45. Il est indéniable qu’il appert qu’elle a voulu porter conseil et assistance à une partie qui n’est pas représentée par avocat et qui n’a aucune compréhension du processus juridique auquel elle fait face par rapport à une partie qui semble avoir une certaine expérience devant le TAL.

[…]

48. Certes, il est important d’assister les parties, de les accompagner dans le processus de l’audience et le décorum à suivre, de déterminer l’objet du litige, de les instruire quant au fardeau de preuve. Les conseiller porte préjudice à l’impartialité des institutions que sont les tribunaux administratifs.

Les moyens invoqués et les principes applicables

  1.            Selon la demanderesse, la décision du Comité est déraisonnable et à cet égard, elle fait valoir les moyens suivants :

Même en admettant que la demanderesse aurait « outrepassé son devoir de secours et d’assistance par ses différentes interventions et décisions à l’audience », il est déraisonnable de conclure pour autant qu’elle a commis une infraction déontologique;

Le CJAQ a erré dans sa compréhension de la portée du devoir d’assistance à un justiciable non représenté tel que défini par la jurisprudence et il a omis de tenir compte de l’ensemble des circonstances et de la situation réelle du locataire[4]. 
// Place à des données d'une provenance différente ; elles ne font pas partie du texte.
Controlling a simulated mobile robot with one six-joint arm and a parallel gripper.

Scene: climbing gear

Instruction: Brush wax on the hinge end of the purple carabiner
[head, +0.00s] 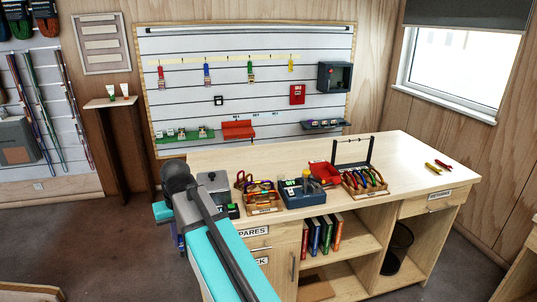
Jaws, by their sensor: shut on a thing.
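My teal and black arm (225,250) rises from the bottom edge and bends at a dark joint near the left end of the workbench. My gripper does not show; it is out of sight beyond the arm. A wooden tray of coloured carabiner-like pieces (262,209) stands on the bench, with another such tray (365,193) further right. I cannot pick out the purple carabiner or its hinge end. A dark blue box (302,199) with small items on top sits between the trays. I cannot make out the wax or a brush.
The workbench (410,155) has free room at the back and right. A red bin (325,173), a black wire stand (353,152) and red and yellow pieces (438,166) are on it. A grey box (213,184) stands close to my arm. Gear hangs on the slatted wall panel (270,75).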

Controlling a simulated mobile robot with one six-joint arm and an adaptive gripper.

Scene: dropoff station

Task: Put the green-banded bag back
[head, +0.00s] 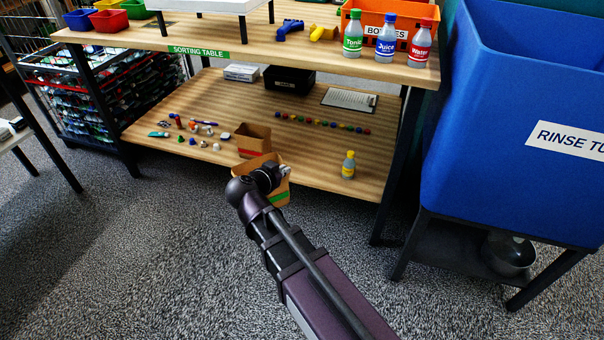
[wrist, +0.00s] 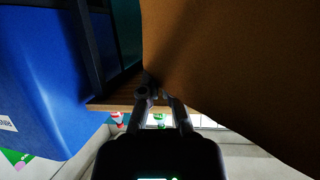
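The brown paper bag with a green band (head: 280,197) is at the end of my arm in the head view, just in front of the lower shelf's front edge. My gripper (head: 284,173) is at its upper rim and partly covers it. In the wrist view a large brown bag wall (wrist: 230,60) fills the upper right. My gripper's fingers (wrist: 152,82) come close together at this wall's edge and appear shut on it. The bag seems to hang clear of the floor. Its inside is hidden.
Another brown bag (head: 254,138) stands on the lower shelf (head: 325,165), right behind. The sorting table (head: 270,46) overhangs the shelf. A blue bin (head: 515,130) stands at the right. Floor at left is clear.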

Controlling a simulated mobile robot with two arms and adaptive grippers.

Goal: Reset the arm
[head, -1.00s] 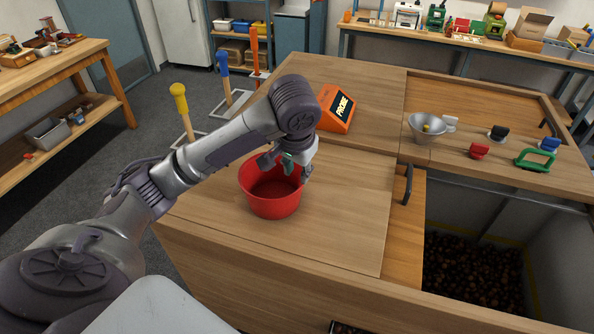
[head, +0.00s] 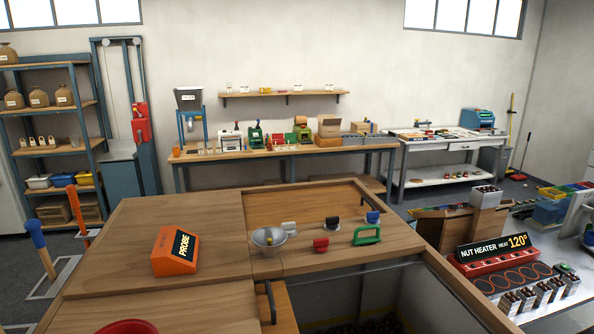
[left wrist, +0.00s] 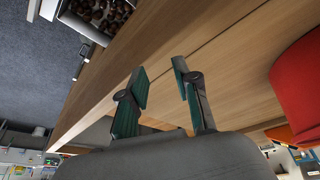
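My left gripper (left wrist: 160,88) shows in the left wrist view with its two green-padded fingers apart and nothing between them. It is over the wooden worktop (left wrist: 215,75). The red bucket (left wrist: 302,88) is at the right edge of that view, apart from the fingers. In the head view only the bucket's rim (head: 128,327) shows at the bottom edge. Neither arm nor gripper is in the head view. My right gripper is not in view.
The orange probe box (head: 174,251) stands on the worktop. An open bin (head: 375,295) is in front. A nut heater (head: 502,265) stands at right.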

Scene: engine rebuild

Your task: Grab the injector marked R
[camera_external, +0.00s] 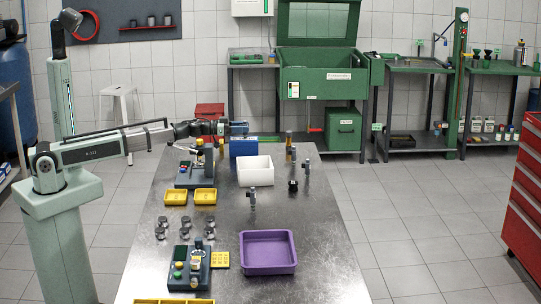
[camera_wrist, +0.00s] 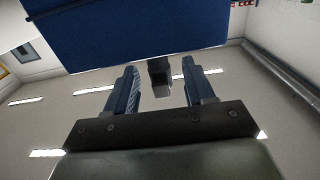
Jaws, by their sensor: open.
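Two slim grey-blue upright parts that look like injectors stand on the metal table, one right of centre (camera_external: 252,198) and one farther back (camera_external: 307,168). Their letters are too small to read, so I cannot tell which is marked R. My gripper (camera_external: 240,128) is near the far end of the table, held out level by the blue box (camera_external: 243,148). In the wrist view my gripper (camera_wrist: 163,74) is open, with its two blue fingers apart. A small dark block (camera_wrist: 160,72) shows between them; I cannot tell what it is or whether it touches.
A purple tray (camera_external: 268,253), yellow trays (camera_external: 190,197), several grey cylinders (camera_external: 185,222) and a fixture with coloured buttons (camera_external: 188,268) occupy the table. A small black part (camera_external: 293,186) lies at right. The right front is clear.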

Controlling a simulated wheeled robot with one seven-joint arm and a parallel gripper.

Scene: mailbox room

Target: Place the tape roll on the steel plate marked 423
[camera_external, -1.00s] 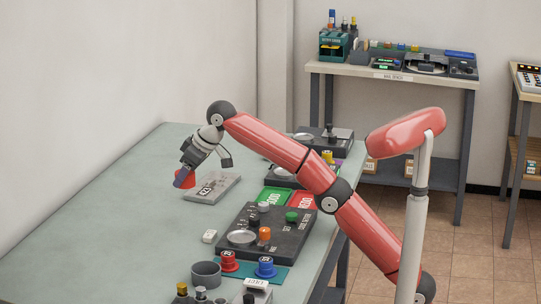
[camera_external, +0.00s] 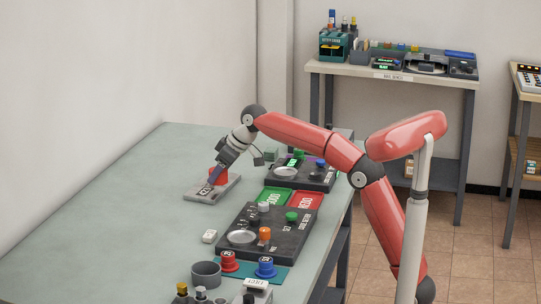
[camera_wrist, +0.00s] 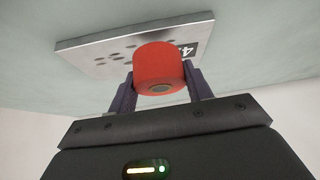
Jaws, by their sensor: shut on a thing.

  1.            Selon la demanderesse, qui s’appuie sur l’arrêt de la Cour suprême du Canada rendu dans l’affaire Vavilov[5], le CJAQ a rendu une décision qui n’est pas justifiée au regard des contraintes factuelles et juridiques pertinentes qui ont une incidence sur sa décision.
  2.            L’article 63 de la Loi sur le Tribunal administratif du logement[6] énonce que :

Le membre du Tribunal apporte à chacun un secours équitable et impartial de façon à faire apparaître le droit et en assurer la protection.

  1.            Dans l’affaire Lachapelle c. Ville de l’Assomption[7], notre Cour s’exprime de la façon suivante :

24. Les juges ont non seulement le pouvoir, mais l’obligation d’assister un justiciable non représenté. Ce devoir s’inscrit dans le contexte de la nécessité d’assurer un procès juste et équitable :

[8] Le juge du procès a le devoir d’assister le défendeur non représenté par avocat afin de s’assurer que le procès est juste et équitable. La forme et l’étendue de l’assistance que doit fournir le juge sont en fonction de la nature et des circonstances de l’affaire. L’assistance du juge doit aussi être adaptée aux capacités du défendeur. Généralement, le juge doit donner au défendeur des explications sommaires sur le processus et le guider pour qu’il puisse se défendre de manière appropriée et pour qu’il puisse faire valoir ses droits. Le juge doit donner une aide raisonnable au justiciable sans pour autant jouer le rôle de l’avocat de la défense. La suffisance de l’assistance fournie par le juge doit être évaluée en contexte. Il s’agit de déterminer s’il y a eu atteinte au droit à un procès juste et équitable causant un déni de justice.

       [Renvois omis]

  1.            Dans l’arrêt M.R. c. R., la Cour d’appel rappelle ce qui suit :

 25. Lorsque l’accusé n’est pas représenté par avocat, le défi est de taille pour le juge à qui incombe, à l’égard de la partie non représentée, une obligation d’assistance. Cette obligation, à géométrie variable, peut être minimale ou plus élaborée selon les circonstances[8].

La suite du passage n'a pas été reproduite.